SENTENZA CORTE CASSAZIONE

23 settembre 2013, n. 39248

 

LA CORTE SUPREMA DI CASSAZIONE

SESTA SEZIONE PENALE

 

Composta dagli Ill.mi Sigg.ri Magistrati:

Presidente:

Francesco SERPICO

Consigliere:

Giorgio FIDELBO, Emanuele DI SALVO, Gaetano DE AMICIS

Rel. Consigliere:

Carlo CITTERIO

ha pronunciato la seguente

Sentenza

 

 

Considerato in fatto

        1. Con sentenza dell'11.10-28.12.12 la Corte d'appello di Catania ha confermato la condanna di A. A. per i reati di cui agli artt. 9 legge 1423/56 e 6 legge 575/65 e alla pena di dieci mesi e quindici giorni di arresto, con la recidiva specifica reiterata e infra quinquennale, deliberata dal Tribunale di Catania/Paternò il 31.1.11, in relazione alla circolazione senza la carta precettiva e alla guida di autovettura privo di patente perché revocatagli.
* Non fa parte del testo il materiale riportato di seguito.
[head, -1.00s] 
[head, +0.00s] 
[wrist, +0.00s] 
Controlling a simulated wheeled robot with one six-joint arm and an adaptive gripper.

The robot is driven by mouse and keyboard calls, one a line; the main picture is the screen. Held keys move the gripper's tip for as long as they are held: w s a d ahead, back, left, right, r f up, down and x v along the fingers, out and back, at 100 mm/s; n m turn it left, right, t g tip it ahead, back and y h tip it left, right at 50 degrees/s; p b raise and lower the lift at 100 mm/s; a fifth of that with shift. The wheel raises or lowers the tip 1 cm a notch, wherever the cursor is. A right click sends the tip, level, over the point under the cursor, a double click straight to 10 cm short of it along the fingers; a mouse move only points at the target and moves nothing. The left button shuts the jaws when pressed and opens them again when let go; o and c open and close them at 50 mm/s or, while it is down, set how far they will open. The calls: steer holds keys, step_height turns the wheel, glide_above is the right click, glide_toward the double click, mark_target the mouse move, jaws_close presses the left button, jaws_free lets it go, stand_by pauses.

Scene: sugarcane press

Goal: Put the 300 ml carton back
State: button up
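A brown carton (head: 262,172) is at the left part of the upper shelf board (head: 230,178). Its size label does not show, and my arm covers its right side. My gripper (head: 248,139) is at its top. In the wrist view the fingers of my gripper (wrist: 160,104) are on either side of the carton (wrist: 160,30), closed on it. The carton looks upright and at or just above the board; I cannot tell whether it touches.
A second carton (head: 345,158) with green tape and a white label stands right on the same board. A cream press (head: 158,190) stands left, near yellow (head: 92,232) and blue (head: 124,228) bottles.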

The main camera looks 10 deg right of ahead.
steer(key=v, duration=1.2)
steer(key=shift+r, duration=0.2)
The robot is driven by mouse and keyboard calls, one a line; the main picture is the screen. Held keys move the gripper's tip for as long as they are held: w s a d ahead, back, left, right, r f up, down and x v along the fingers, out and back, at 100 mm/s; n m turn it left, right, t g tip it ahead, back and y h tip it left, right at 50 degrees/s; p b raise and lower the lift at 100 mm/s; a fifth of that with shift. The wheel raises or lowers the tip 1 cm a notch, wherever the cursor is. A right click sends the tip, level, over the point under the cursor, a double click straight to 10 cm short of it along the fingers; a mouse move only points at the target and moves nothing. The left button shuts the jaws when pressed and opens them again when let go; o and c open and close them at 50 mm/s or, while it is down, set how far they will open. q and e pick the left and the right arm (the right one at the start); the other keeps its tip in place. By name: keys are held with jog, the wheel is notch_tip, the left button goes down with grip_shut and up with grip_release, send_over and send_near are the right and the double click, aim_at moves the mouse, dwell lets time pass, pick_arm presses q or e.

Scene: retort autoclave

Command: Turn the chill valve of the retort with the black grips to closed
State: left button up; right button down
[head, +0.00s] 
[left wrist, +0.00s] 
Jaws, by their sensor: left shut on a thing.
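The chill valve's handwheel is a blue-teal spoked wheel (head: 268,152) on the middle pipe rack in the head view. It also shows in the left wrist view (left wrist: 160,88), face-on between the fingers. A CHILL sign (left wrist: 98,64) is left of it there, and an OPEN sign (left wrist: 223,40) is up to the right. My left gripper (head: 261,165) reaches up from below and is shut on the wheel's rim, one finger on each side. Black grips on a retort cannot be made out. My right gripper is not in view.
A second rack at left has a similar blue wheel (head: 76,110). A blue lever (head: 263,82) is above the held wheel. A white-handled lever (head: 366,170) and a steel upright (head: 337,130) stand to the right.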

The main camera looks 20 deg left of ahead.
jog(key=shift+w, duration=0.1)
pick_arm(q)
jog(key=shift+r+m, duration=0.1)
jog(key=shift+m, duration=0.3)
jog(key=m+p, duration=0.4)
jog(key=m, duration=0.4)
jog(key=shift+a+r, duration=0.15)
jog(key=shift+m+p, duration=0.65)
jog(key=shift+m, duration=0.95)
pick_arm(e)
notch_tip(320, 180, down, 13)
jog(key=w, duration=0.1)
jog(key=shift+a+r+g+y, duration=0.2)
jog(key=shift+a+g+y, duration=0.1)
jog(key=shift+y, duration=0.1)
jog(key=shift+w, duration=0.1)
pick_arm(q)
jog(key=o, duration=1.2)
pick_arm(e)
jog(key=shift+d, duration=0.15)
        2. Ricorre per cassazione A. A., enunciando a mezzo del difensore due motivi:

1-

Violazione degli artt. 9 legge 1423/56 e 6 legge 575/65. In realtà poi il motivo argomenta solo sull'erroneità della ritenuta recidiva, in ragione della natura contravvenzionale del reato di cui all'art. 9.1 e delle modifiche apportate alla relativa disciplina dall'art. 4 legge 251/2005, nonché della medesima natura contravvenzionale del secondo reato.

2-

Intervenuta prescrizione dei reati. Consumati il 17.7.2007, alla data dell'11.10.12 entrambi sarebbero stati già prescritti per la prescrizione quinquennale.

 

 

Ragioni della decisione

        3.1. È manifestamente infondato il motivo sull'intervenuta prescrizione dei reati. Con le sospensioni conseguenti ai rinvii addebitabili all'imputato ed alla sua difesa (un anno tre mesi e diciotto giorni tenuto conto delle distinte ragioni, ud. 3.10.08, 3.4.09, 27.11.09) la prescrizione matura al prossimo 22.9.2013.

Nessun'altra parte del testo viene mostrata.